EXERCISE INSTRUCTIONS: Repeat, exactly as written, every line from the one holding "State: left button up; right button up" through the one holding "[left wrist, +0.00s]". Leave out all other lines.

DATASET RECORDS:

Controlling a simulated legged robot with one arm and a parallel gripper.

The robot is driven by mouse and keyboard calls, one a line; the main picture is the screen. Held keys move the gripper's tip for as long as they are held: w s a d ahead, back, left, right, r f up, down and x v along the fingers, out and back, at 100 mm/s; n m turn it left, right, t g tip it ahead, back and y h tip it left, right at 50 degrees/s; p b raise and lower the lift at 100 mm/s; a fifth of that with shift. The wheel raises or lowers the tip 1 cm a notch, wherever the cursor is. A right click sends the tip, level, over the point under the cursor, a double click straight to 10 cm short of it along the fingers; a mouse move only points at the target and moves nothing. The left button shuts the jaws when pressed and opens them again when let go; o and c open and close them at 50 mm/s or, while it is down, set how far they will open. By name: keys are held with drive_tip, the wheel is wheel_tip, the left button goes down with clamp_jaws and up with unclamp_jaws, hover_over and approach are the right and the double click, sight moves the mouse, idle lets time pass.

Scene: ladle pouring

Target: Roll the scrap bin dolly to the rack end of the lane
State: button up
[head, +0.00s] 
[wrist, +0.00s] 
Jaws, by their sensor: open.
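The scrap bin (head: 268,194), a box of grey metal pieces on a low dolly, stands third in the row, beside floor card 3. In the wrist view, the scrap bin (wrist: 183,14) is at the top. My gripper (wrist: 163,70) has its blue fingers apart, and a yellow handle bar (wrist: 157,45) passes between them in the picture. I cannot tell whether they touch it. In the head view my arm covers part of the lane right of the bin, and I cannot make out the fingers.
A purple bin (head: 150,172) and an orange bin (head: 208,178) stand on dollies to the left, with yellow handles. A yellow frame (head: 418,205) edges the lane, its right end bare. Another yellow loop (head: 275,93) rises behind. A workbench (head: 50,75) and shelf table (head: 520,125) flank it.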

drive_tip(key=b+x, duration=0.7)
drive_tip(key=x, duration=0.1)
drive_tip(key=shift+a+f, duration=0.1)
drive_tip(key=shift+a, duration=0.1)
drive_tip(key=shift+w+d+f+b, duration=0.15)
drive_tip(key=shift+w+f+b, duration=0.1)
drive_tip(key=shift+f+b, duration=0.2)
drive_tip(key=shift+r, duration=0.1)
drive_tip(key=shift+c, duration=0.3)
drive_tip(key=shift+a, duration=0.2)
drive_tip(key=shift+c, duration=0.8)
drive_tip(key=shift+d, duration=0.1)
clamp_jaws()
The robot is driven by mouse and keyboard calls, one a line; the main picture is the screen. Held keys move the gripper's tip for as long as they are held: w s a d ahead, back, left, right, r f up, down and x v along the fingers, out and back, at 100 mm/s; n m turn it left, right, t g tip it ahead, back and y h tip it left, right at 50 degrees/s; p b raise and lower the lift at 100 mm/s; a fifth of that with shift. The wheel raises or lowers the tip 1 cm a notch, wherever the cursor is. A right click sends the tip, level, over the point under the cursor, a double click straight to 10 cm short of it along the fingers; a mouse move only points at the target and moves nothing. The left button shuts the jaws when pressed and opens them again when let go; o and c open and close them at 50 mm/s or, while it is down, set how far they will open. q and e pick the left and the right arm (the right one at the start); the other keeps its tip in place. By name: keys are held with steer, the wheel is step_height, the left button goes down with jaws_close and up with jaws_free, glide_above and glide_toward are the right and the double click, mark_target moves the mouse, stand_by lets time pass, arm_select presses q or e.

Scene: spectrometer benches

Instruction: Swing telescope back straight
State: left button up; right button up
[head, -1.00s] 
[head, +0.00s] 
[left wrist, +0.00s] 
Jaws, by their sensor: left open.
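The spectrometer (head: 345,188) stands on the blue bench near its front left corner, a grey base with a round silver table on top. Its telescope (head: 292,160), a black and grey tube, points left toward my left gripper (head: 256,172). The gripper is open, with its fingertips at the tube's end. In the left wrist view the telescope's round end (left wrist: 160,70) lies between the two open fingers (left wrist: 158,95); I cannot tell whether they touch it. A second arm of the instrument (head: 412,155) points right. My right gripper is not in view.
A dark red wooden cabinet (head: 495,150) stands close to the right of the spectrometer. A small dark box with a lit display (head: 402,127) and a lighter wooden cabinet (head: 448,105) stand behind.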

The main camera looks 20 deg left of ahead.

CORRECT RESPONSE:
State: left button up; right button up
[head, -1.00s] 
[head, +0.00s] 
[left wrist, +0.00s] 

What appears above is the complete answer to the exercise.